The justices' decision, expected by summer, is likely to reverberate through Pennsylvania's hotly contested political debate over Gov. Wolf's moratorium on the death penalty, a punishment he described last year as "ineffective, unjust, and expensive" while citing Williams' case.

Critics of Wolf's decision consider Williams, a two-time murderer with a history of other violent crimes, a worthy candidate for execution.

Williams, 49, was an 18-year-old Cheyney University football standout when he was arrested in 1984 and charged with murdering Amos Norwood. At the time, city prosecutors alleged that during a robbery, he bludgeoned Norwood to death in a West Oak Lane cemetery, then set his corpse on fire.

Though Williams maintained throughout his trial that he was innocent and had never met Norwood, he has since claimed that the killing was motivated by five years of sexual abuse he says he suffered at Norwood's hand as a teenager.

The case before the Supreme Court on Monday centered on a 2014 hearing in which Pennsylvania's Supreme Court justices affirmed Williams' death sentence, despite a lower court's finding that prosecutors had withheld evidence that might have aided in his defense.

Just five days before Williams was set to be executed in 2012, Common Pleas Court Judge M. Teresa Sarmina threw out his sentence, saying prosecutors under Castille had failed to share - among other evidence - information that Norwood had sexually abused other teenagers he had met through his church.

But in a unanimous decision in 2014, Castille and the other Supreme Court justices rejected her ruling, finding that Williams could have raised his alleged sexual past with Norwood at his original trial, but instead had lied under oath when he testified that he had never met the man.

Castille, in an opinion laced with withering criticism, suggested that Sarmina's court had become "unmoored from its lawful duty," and accused Williams' appeals team of sidestepping procedural rules and "pursuing an obstructionist anti-death-penalty agenda."
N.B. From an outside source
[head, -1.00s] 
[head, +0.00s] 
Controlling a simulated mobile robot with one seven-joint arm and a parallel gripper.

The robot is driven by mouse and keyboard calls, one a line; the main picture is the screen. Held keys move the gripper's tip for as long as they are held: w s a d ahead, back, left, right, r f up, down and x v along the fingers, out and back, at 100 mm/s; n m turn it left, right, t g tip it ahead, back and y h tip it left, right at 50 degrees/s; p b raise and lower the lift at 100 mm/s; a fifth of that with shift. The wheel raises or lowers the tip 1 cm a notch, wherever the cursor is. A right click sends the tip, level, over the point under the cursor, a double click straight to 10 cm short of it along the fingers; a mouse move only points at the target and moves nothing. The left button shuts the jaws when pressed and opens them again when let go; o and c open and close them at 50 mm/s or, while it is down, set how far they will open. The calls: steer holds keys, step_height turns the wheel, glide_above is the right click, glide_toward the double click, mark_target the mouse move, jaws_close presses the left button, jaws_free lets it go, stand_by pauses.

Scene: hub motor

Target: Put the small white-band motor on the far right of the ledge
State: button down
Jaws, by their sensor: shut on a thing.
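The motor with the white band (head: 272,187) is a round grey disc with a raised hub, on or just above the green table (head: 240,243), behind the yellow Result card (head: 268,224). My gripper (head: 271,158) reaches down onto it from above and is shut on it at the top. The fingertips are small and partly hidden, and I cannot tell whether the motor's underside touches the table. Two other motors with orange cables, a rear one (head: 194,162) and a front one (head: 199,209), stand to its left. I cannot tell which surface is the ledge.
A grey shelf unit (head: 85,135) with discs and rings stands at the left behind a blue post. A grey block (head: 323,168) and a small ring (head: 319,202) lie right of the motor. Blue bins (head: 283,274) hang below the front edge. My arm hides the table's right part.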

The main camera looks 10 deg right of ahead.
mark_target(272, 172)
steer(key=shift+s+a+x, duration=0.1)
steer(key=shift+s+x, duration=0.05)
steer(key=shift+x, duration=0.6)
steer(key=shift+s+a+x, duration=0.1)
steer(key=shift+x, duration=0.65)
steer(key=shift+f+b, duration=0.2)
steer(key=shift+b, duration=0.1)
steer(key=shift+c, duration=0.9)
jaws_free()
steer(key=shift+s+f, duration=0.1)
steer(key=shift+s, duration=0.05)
Williams' lawyers sought Castille's recusal before that decision, but the chief justice refused.

Ronald Eisenberg, chief of appeals for the District Attorney's Office, defended that decision Monday, noting that Williams' case was just one of more than 2,000 murder cases Castille oversaw as Philadelphia's top prosecutor.

"Judges are human beings - they have prior lives," he said. "We don't want to have a situation where the only people who can become judges and sit on cases are people with no prior experiences."

But Justice Anthony M. Kennedy, often a key swing vote in close court decisions, balked when Eisenberg noted that three decades had elapsed between Castille signing off on Williams' death penalty prosecution and the case coming up again before Castille's court.

"So," Kennedy asked, "the fact that he spent 30 years in solitary confinement actually helps the state?"

Some on the left-leaning wing of the court, like Sotomayor, appeared skeptical that Castille could have heard the case without bias, given his role as a prosecutor who later ran for his judicial post with ads boasting that he had sent 45 people to death row.

But the conservative wing of the court, most pointedly Justice Samuel A. Alito Jr., worried that any sweeping ruling he and his colleagues might make on the case could lead to unintended ramifications such as requiring all prosecutors-turned-judges to step aside from cases for any prior involvement, no matter how small.

"Anything other than that seems to me to be pretty fuzzy," Alito said. "But that would be a pretty far-reaching rule."